**INPUT RECORDS**
━━━━━━━━
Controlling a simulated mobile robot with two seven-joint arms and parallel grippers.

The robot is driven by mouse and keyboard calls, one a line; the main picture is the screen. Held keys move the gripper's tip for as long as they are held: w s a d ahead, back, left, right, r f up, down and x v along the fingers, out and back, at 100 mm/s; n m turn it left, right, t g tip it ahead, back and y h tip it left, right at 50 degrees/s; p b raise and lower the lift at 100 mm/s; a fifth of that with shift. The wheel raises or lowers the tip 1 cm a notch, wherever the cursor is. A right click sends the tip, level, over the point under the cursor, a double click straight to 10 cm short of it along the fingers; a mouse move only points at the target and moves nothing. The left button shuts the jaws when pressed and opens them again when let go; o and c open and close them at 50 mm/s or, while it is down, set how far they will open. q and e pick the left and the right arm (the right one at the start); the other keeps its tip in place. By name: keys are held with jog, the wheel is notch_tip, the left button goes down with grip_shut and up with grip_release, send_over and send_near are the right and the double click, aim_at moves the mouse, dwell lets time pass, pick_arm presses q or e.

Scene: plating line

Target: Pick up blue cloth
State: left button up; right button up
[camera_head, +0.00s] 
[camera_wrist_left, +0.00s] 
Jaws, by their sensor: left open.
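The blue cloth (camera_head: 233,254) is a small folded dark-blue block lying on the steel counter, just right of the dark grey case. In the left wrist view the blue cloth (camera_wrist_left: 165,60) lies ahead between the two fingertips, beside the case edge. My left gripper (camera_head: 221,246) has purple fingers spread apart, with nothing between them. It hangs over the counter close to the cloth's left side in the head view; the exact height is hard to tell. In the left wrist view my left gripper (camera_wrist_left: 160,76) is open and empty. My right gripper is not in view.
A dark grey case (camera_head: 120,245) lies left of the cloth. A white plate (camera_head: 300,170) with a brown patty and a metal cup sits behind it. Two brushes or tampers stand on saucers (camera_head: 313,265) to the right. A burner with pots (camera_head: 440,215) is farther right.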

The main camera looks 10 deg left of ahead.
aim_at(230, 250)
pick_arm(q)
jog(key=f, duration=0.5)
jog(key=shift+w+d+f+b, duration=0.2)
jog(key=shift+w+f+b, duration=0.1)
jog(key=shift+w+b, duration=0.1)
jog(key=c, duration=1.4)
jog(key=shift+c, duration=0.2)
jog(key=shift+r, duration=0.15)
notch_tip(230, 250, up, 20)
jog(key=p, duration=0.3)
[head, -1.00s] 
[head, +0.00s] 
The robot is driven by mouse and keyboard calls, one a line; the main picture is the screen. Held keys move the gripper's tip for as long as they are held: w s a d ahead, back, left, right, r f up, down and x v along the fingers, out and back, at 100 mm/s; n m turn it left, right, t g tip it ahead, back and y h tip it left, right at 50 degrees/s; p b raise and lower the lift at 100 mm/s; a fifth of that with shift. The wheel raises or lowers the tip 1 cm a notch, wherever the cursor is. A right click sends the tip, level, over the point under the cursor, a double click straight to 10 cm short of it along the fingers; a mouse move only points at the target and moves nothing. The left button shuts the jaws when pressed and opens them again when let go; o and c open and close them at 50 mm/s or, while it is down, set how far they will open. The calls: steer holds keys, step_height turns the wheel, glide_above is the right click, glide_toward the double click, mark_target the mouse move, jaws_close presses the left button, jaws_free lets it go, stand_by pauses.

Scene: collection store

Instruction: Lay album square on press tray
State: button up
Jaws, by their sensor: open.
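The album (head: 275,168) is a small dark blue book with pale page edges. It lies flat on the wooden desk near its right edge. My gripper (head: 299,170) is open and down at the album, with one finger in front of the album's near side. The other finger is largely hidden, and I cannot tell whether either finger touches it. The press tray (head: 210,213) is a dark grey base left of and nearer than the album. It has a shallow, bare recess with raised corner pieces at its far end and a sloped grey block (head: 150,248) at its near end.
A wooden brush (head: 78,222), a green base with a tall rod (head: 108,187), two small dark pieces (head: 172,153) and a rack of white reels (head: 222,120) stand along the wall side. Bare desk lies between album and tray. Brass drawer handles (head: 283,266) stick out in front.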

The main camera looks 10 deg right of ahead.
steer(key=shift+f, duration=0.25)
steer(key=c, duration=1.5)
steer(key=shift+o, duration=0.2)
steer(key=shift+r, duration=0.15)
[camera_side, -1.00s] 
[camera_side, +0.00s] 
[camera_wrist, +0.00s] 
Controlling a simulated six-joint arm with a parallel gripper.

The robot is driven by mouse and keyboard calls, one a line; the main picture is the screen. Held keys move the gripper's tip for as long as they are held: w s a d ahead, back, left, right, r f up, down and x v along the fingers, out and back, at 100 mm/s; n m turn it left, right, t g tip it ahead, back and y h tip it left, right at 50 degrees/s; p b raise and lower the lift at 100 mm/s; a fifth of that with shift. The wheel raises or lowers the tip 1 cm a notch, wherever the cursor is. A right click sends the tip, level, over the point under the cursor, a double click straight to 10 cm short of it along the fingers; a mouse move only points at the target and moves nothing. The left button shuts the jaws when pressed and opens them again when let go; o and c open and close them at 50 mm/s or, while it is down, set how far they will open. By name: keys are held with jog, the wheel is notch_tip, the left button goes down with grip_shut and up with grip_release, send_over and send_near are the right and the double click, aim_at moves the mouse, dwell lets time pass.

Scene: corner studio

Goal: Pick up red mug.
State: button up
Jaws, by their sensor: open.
━━━━━━━━
**WHAT IS REQUIRED**
Repeat the data verbatim.

**ANSWER TO THIS TASK**
Controlling a simulated mobile robot with two seven-joint arms and parallel grippers.

The robot is driven by mouse and keyboard calls, one a line; the main picture is the screen. Held keys move the gripper's tip for as long as they are held: w s a d ahead, back, left, right, r f up, down and x v along the fingers, out and back, at 100 mm/s; n m turn it left, right, t g tip it ahead, back and y h tip it left, right at 50 degrees/s; p b raise and lower the lift at 100 mm/s; a fifth of that with shift. The wheel raises or lowers the tip 1 cm a notch, wherever the cursor is. A right click sends the tip, level, over the point under the cursor, a double click straight to 10 cm short of it along the fingers; a mouse move only points at the target and moves nothing. The left button shuts the jaws when pressed and opens them again when let go; o and c open and close them at 50 mm/s or, while it is down, set how far they will open. q and e pick the left and the right arm (the right one at the start); the other keeps its tip in place. By name: keys are held with jog, the wheel is notch_tip, the left button goes down with grip_shut and up with grip_release, send_over and send_near are the right and the double click, aim_at moves the mouse, dwell lets time pass, pick_arm presses q or e.

Scene: plating line

Target: Pick up blue cloth
State: left button up; right button up
[camera_head, +0.00s] 
[camera_wrist_left, +0.00s] 
Jaws, by their sensor: left open.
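The blue cloth (camera_head: 233,254) is a small folded dark-blue block lying on the steel counter, just right of the dark grey case. In the left wrist view the blue cloth (camera_wrist_left: 165,60) lies ahead between the two fingertips, beside the case edge. My left gripper (camera_head: 221,246) has purple fingers spread apart, with nothing between them. It hangs over the counter close to the cloth's left side in the head view; the exact height is hard to tell. In the left wrist view my left gripper (camera_wrist_left: 160,76) is open and empty. My right gripper is not in view.
A dark grey case (camera_head: 120,245) lies left of the cloth. A white plate (camera_head: 300,170) with a brown patty and a metal cup sits behind it. Two brushes or tampers stand on saucers (camera_head: 313,265) to the right. A burner with pots (camera_head: 440,215) is farther right.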

The main camera looks 10 deg left of ahead.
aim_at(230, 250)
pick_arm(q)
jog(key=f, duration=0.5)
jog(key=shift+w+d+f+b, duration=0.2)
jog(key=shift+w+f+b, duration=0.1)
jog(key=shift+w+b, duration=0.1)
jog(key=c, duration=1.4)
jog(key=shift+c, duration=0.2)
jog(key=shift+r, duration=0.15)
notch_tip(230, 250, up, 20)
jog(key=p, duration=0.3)
[head, -1.00s] 
[head, +0.00s] 
The robot is driven by mouse and keyboard calls, one a line; the main picture is the screen. Held keys move the gripper's tip for as long as they are held: w s a d ahead, back, left, right, r f up, down and x v along the fingers, out and back, at 100 mm/s; n m turn it left, right, t g tip it ahead, back and y h tip it left, right at 50 degrees/s; p b raise and lower the lift at 100 mm/s; a fifth of that with shift. The wheel raises or lowers the tip 1 cm a notch, wherever the cursor is. A right click sends the tip, level, over the point under the cursor, a double click straight to 10 cm short of it along the fingers; a mouse move only points at the target and moves nothing. The left button shuts the jaws when pressed and opens them again when let go; o and c open and close them at 50 mm/s or, while it is down, set how far they will open. The calls: steer holds keys, step_height turns the wheel, glide_above is the right click, glide_toward the double click, mark_target the mouse move, jaws_close presses the left button, jaws_free lets it go, stand_by pauses.

Scene: collection store

Instruction: Lay album square on press tray
State: button up
Jaws, by their sensor: open.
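The album (head: 275,168) is a small dark blue book with pale page edges. It lies flat on the wooden desk near its right edge. My gripper (head: 299,170) is open and down at the album, with one finger in front of the album's near side. The other finger is largely hidden, and I cannot tell whether either finger touches it. The press tray (head: 210,213) is a dark grey base left of and nearer than the album. It has a shallow, bare recess with raised corner pieces at its far end and a sloped grey block (head: 150,248) at its near end.
A wooden brush (head: 78,222), a green base with a tall rod (head: 108,187), two small dark pieces (head: 172,153) and a rack of white reels (head: 222,120) stand along the wall side. Bare desk lies between album and tray. Brass drawer handles (head: 283,266) stick out in front.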

The main camera looks 10 deg right of ahead.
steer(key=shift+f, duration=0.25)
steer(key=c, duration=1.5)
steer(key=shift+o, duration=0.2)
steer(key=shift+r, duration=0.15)
[camera_side, -1.00s] 
[camera_side, +0.00s] 
[camera_wrist, +0.00s] 
Controlling a simulated six-joint arm with a parallel gripper.

The robot is driven by mouse and keyboard calls, one a line; the main picture is the screen. Held keys move the gripper's tip for as long as they are held: w s a d ahead, back, left, right, r f up, down and x v along the fingers, out and back, at 100 mm/s; n m turn it left, right, t g tip it ahead, back and y h tip it left, right at 50 degrees/s; p b raise and lower the lift at 100 mm/s; a fifth of that with shift. The wheel raises or lowers the tip 1 cm a notch, wherever the cursor is. A right click sends the tip, level, over the point under the cursor, a double click straight to 10 cm short of it along the fingers; a mouse move only points at the target and moves nothing. The left button shuts the jaws when pressed and opens them again when let go; o and c open and close them at 50 mm/s or, while it is down, set how far they will open. By name: keys are held with jog, the wheel is notch_tip, the left button goes down with grip_shut and up with grip_release, send_over and send_near are the right and the double click, aim_at moves the mouse, dwell lets time pass.

Scene: corner studio

Goal: Pick up red mug.
State: button up
Jaws, by their sensor: open.

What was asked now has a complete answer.